_Dataset records_.

(begin)

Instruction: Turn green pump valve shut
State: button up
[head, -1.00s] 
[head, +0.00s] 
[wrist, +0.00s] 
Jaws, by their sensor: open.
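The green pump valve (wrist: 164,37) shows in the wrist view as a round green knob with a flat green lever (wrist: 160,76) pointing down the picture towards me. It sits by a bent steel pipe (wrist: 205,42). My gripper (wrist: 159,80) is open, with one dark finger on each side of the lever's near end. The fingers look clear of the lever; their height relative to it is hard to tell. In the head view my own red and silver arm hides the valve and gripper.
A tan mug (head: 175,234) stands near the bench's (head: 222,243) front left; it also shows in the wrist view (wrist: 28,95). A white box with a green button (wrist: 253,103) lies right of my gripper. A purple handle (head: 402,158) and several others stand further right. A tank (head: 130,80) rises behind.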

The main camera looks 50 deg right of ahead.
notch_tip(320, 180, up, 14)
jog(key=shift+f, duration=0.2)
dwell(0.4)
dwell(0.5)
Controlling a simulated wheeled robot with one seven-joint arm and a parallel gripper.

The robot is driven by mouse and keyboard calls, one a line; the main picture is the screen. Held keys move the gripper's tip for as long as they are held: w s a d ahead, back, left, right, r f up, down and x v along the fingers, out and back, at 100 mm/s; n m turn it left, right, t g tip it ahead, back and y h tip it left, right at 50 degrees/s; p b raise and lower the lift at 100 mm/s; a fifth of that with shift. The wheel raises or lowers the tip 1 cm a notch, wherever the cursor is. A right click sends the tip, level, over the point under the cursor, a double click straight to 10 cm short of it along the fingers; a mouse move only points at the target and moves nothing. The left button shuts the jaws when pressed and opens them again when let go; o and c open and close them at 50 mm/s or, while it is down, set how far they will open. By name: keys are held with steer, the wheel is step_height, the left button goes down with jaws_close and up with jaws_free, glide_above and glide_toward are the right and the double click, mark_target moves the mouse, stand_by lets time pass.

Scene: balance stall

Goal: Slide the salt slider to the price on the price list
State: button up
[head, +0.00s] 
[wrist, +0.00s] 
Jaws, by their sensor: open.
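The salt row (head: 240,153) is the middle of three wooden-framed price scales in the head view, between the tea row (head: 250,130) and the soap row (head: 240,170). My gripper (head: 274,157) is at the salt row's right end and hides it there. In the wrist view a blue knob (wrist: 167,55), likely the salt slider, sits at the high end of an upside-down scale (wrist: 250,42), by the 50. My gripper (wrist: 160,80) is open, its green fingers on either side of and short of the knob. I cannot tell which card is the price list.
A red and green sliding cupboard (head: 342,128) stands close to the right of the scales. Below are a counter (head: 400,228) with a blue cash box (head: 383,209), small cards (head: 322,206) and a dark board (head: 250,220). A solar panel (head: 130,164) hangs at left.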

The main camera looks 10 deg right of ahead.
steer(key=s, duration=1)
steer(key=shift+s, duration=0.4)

(end)

Read the entries and select each line where the word "robot" is found.

Controlling a simulated wheeled robot with one seven-joint arm and a parallel gripper.
The robot is driven by mouse and keyboard calls, one a line; the main picture is the screen. Held keys move the gripper's tip for as long as they are held: w s a d ahead, back, left, right, r f up, down and x v along the fingers, out and back, at 100 mm/s; n m turn it left, right, t g tip it ahead, back and y h tip it left, right at 50 degrees/s; p b raise and lower the lift at 100 mm/s; a fifth of that with shift. The wheel raises or lowers the tip 1 cm a notch, wherever the cursor is. A right click sends the tip, level, over the point under the cursor, a double click straight to 10 cm short of it along the fingers; a mouse move only points at the target and moves nothing. The left button shuts the jaws when pressed and opens them again when let go; o and c open and close them at 50 mm/s or, while it is down, set how far they will open. By name: keys are held with steer, the wheel is step_height, the left button goes down with jaws_close and up with jaws_free, glide_above and glide_toward are the right and the double click, mark_target moves the mouse, stand_by lets time pass.

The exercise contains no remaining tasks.